The City of Yellowknife is looking to change that by proposing new regulations that will govern short-term rental operators, which is a good thing. This state of lawless capitalism should not be allowed to persist and it’s up to governments to step in and level the playing field.
To that end, council is considering a number suggested regulations that could take effect on January 1, 2019.
For the most part, they make sense but the harshest regulations should not be imposed.
Especially the recommendation that anyone listing a short‐term rental without a business licence should pay a fine of $1,000 per day. That would definitely stifle the industry.
In addition, the city should make it as easy as possible for property owners to acquire a business licence to rent part or all of their property on a short‐term basis.
To that end, administration is recommending that owners be allowed to apply for a licence online, which is good because excessive red tape could strangle the industry.
The municipal recommendations state business licence fees for short-term rentals would not exceed $100, which is reasonable. If the amount is too high, people will either operate clandestinely or not at all.
The cost of a licence should be scaled to the size and complexity of the operation to prevent people from going nuts and starting up hotel-sized Airbnb operations. To prevent that, the city needs to adopt a clear definition of what constitutes a short-term rental, which it has not yet done.

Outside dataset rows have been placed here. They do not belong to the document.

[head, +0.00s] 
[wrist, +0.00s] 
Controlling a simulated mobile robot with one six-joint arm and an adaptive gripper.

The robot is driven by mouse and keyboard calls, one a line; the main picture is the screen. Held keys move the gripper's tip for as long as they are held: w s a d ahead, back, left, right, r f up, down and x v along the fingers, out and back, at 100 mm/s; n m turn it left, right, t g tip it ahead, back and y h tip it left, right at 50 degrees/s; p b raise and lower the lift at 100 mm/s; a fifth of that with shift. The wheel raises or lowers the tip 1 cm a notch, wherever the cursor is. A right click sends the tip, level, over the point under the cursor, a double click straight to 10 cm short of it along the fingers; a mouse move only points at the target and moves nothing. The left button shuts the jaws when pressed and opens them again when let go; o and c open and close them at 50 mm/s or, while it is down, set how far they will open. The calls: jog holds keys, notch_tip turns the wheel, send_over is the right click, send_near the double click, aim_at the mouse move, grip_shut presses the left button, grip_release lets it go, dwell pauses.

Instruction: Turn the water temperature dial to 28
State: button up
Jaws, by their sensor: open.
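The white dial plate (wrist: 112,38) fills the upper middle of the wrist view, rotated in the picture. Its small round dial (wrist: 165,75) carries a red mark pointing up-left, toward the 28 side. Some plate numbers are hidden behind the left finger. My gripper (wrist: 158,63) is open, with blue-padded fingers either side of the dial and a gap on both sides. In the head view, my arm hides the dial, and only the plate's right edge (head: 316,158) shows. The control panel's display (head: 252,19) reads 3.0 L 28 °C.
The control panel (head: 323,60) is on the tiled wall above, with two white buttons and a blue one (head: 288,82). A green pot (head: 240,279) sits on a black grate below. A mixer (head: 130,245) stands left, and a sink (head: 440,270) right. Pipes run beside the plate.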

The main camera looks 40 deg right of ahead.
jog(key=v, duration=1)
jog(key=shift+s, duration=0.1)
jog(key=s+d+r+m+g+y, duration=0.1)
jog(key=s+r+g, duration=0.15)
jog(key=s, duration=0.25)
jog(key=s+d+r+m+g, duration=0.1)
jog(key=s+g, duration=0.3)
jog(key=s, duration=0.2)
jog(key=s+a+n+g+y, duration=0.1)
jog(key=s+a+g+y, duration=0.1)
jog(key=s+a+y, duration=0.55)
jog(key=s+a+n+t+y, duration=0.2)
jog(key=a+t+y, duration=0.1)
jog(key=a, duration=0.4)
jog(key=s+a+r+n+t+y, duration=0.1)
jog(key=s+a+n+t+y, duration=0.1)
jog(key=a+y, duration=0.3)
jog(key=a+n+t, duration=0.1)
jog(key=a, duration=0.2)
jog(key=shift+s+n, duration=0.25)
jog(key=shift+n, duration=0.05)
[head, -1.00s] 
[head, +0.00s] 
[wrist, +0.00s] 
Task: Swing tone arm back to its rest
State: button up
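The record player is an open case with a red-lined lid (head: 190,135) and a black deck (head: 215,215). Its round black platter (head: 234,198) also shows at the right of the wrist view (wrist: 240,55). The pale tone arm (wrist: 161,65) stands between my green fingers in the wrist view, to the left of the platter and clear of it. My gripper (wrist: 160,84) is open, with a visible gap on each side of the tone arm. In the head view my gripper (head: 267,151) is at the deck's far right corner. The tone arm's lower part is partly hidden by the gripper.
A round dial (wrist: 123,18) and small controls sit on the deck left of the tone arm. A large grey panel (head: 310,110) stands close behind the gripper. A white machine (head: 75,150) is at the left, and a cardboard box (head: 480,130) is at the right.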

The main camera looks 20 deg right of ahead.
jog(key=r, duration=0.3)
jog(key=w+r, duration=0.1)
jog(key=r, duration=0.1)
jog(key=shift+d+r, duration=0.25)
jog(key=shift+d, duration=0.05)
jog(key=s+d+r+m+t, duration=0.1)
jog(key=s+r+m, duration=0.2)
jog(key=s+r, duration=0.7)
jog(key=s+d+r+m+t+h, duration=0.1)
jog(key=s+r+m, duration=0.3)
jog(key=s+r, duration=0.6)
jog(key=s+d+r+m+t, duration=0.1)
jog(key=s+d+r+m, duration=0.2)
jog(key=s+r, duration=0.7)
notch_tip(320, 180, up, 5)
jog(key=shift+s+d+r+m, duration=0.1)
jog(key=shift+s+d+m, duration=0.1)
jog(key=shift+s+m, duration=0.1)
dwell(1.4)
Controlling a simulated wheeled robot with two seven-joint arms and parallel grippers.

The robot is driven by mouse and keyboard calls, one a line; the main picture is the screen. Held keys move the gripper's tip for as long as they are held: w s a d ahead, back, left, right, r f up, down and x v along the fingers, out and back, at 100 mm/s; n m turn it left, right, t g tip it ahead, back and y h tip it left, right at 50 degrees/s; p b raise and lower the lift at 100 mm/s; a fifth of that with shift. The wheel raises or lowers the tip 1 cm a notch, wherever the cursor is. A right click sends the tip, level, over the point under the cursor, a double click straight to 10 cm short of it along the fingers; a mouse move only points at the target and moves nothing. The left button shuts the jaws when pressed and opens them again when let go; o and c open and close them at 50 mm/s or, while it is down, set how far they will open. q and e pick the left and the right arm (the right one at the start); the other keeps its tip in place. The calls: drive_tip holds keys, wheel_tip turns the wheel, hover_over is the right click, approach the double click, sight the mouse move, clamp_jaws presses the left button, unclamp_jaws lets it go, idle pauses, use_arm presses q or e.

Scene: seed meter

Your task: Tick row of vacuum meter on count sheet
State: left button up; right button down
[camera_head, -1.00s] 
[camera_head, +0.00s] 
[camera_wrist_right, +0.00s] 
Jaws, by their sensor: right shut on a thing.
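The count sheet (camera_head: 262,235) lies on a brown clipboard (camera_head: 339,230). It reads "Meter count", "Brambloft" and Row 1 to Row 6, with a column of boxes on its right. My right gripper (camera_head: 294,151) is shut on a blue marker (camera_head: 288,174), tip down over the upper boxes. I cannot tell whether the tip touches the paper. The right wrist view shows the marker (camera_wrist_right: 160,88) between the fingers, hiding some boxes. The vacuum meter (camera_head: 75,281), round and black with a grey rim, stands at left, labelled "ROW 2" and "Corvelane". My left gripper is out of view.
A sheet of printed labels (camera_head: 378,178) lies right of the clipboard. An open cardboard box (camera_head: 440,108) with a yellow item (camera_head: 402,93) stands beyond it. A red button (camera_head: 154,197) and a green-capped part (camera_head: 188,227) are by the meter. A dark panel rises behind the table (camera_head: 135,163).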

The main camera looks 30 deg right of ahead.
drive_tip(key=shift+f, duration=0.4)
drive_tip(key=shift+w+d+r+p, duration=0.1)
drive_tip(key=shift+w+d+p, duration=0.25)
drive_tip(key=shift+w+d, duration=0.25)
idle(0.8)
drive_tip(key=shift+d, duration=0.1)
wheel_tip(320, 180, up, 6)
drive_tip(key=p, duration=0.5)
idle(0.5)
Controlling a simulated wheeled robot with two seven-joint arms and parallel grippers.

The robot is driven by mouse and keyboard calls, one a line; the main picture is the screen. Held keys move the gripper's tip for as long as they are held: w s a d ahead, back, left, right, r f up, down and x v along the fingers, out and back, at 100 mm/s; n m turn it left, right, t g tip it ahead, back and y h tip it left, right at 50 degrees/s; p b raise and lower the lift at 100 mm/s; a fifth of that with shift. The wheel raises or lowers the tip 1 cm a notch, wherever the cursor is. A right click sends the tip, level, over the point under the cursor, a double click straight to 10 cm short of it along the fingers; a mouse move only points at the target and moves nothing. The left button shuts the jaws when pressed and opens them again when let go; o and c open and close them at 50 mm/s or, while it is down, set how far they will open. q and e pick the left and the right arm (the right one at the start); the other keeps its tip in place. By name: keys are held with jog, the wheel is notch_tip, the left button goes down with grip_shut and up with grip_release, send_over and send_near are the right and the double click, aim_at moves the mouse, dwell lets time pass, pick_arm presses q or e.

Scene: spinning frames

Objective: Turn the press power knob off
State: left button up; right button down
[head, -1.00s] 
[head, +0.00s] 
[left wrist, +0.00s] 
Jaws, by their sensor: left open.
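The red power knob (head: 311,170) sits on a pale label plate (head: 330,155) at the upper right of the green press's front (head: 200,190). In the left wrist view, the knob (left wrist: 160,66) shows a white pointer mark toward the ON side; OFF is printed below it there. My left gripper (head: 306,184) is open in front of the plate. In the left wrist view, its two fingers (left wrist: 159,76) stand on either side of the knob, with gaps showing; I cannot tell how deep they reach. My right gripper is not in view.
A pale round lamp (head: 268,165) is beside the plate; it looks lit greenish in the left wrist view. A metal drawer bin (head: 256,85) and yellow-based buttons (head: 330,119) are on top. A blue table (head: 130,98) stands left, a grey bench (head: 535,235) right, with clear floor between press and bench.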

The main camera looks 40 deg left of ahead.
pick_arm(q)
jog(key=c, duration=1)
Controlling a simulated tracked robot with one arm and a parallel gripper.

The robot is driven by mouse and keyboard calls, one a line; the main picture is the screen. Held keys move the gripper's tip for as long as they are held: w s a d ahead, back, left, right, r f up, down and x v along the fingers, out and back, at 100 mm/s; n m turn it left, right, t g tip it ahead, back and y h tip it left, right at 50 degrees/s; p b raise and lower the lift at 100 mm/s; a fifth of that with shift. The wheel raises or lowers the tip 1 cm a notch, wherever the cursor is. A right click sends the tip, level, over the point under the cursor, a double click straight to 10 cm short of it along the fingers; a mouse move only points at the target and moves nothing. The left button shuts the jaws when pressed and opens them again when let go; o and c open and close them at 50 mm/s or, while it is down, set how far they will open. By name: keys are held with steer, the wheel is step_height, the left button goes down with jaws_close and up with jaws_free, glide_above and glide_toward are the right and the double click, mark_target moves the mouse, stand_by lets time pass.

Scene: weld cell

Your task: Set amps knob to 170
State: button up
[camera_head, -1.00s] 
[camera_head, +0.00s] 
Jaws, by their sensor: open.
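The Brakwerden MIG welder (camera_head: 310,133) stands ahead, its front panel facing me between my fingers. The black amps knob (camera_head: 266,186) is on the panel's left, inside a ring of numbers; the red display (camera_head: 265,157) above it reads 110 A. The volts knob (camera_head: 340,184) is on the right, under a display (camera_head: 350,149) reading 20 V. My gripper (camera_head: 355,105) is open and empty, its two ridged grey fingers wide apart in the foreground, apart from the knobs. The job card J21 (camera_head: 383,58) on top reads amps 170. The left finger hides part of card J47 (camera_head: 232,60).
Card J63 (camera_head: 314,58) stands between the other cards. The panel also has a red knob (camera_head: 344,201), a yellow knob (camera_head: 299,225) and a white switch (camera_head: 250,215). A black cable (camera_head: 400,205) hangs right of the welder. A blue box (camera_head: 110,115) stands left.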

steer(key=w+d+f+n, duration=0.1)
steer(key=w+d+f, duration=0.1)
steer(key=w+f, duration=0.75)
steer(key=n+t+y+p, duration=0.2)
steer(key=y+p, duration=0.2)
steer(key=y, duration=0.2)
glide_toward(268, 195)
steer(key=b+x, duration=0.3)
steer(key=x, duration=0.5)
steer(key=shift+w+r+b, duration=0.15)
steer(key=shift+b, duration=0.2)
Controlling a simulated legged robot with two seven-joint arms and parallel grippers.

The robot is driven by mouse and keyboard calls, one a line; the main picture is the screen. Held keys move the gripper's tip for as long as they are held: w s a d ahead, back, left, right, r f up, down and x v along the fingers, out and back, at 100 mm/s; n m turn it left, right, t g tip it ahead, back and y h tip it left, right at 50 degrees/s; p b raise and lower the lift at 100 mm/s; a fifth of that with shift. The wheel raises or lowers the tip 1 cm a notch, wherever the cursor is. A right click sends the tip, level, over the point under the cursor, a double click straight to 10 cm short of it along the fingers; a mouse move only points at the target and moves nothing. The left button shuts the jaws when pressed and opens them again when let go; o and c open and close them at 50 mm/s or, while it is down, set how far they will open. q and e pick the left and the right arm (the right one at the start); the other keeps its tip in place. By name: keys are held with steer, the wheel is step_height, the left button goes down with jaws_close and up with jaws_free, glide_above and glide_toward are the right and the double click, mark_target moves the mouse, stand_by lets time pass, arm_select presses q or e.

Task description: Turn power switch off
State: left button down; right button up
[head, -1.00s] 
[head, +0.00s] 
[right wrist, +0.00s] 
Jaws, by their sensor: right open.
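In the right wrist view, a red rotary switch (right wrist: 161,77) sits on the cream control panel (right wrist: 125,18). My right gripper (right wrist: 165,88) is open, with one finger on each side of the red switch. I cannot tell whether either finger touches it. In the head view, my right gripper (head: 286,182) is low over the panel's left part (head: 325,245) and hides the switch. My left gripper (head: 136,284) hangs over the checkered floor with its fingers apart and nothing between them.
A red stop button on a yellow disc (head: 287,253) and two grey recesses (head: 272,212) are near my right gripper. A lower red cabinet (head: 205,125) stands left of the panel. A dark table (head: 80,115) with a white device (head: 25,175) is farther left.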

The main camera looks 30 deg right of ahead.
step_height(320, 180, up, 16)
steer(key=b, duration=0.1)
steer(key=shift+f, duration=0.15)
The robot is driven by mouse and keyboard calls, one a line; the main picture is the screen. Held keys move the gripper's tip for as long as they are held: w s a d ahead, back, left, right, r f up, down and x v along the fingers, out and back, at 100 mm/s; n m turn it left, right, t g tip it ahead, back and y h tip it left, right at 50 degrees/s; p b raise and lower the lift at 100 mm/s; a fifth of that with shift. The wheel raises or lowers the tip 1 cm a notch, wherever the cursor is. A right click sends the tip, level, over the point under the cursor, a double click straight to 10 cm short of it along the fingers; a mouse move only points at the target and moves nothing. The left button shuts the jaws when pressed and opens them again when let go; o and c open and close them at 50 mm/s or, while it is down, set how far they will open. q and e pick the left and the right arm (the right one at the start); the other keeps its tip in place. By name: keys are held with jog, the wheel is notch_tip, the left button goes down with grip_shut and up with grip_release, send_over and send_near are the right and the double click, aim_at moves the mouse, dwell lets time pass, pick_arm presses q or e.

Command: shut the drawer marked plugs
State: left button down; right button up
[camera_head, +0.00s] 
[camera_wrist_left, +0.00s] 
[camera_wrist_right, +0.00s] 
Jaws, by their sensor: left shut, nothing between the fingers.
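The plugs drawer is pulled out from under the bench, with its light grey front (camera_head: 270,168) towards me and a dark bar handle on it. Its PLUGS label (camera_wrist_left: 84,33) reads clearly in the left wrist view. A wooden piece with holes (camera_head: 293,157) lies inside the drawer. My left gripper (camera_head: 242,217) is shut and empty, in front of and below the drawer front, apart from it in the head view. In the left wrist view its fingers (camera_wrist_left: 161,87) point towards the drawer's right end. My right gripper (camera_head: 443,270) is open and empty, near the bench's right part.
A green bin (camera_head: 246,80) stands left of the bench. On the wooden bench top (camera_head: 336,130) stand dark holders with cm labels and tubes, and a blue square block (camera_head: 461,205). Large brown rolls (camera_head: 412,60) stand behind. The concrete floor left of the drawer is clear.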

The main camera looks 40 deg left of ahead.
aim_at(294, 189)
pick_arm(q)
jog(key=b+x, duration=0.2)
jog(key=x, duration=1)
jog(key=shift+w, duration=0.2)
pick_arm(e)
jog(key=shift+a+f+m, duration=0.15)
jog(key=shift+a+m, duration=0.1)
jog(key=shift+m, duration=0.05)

And generally, regulations for short-term rentals should be kept to a minimum. There is no need to adopt as restrictive a system as city governments have imposed in Toronto and Vancouver because that would impede growth of the city’s burgeoning tourism sector and it’s hard enough getting a hotel room around here.
Tourism is becoming big business in this city. In 2017, it contributed approximately $200 million dollars to the territorial economy.
We should not impose too many regulations that would impede this growth but we should find a way to make sure everyone gets a fair slice of the pie.